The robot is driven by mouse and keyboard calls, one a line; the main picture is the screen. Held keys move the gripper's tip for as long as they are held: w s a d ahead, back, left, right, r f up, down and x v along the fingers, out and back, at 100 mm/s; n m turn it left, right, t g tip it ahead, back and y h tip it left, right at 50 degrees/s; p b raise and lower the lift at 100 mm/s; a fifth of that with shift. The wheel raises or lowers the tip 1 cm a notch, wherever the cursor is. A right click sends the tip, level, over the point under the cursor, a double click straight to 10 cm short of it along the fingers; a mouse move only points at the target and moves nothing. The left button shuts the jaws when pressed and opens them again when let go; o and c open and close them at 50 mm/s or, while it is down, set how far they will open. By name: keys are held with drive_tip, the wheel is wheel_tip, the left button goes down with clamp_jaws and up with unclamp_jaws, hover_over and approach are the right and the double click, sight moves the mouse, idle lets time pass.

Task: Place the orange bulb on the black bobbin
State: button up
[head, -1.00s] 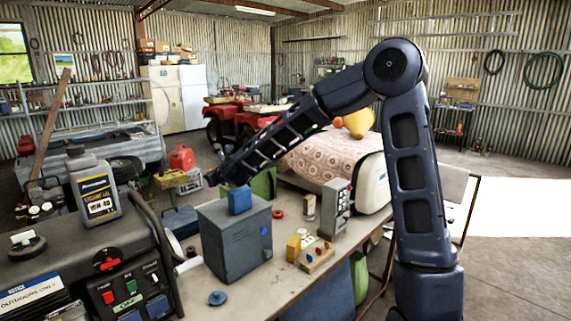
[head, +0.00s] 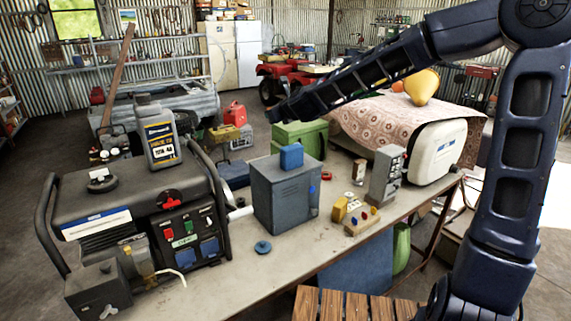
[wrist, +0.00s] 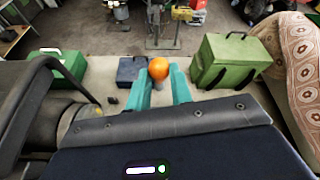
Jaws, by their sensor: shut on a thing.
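My gripper (wrist: 161,82) shows in the wrist view as two teal fingers, shut on the orange bulb (wrist: 158,68). The bulb's round orange top stands up between the fingertips. I cannot pick out the black bobbin with certainty. A black round piece with a white top (head: 101,181) lies on the generator in the head view, but I cannot tell if it is the bobbin.
The generator (head: 140,215) with an oil bottle (head: 158,135) fills the bench's left. A grey box (head: 286,197) with a blue block, a green box (head: 300,137) and a small button panel (head: 361,221) stand on the bench (head: 225,290). Its front edge is partly clear.

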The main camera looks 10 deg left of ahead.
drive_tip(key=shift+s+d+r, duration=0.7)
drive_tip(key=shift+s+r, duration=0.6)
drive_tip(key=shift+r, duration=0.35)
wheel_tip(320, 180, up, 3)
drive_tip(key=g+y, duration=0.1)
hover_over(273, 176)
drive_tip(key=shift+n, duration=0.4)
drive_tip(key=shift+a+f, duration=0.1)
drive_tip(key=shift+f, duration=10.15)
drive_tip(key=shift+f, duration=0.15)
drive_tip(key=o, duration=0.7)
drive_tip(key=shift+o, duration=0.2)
══════════════════════════════
GIVEN PROBLEM:
Write down exactly the lines running from the line with "[head, +0.00s]" through the end of the material, both ends included, and none of the pictures.

EXPECTED OUTPUT:
[head, +0.00s] 
[wrist, +0.00s] 
Jaws, by their sensor: shut on a thing.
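My gripper (wrist: 161,82) shows in the wrist view as two teal fingers, shut on the orange bulb (wrist: 158,68). The bulb's round orange top stands up between the fingertips. I cannot pick out the black bobbin with certainty. A black round piece with a white top (head: 101,181) lies on the generator in the head view, but I cannot tell if it is the bobbin.
The generator (head: 140,215) with an oil bottle (head: 158,135) fills the bench's left. A grey box (head: 286,197) with a blue block, a green box (head: 300,137) and a small button panel (head: 361,221) stand on the bench (head: 225,290). Its front edge is partly clear.

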The main camera looks 10 deg left of ahead.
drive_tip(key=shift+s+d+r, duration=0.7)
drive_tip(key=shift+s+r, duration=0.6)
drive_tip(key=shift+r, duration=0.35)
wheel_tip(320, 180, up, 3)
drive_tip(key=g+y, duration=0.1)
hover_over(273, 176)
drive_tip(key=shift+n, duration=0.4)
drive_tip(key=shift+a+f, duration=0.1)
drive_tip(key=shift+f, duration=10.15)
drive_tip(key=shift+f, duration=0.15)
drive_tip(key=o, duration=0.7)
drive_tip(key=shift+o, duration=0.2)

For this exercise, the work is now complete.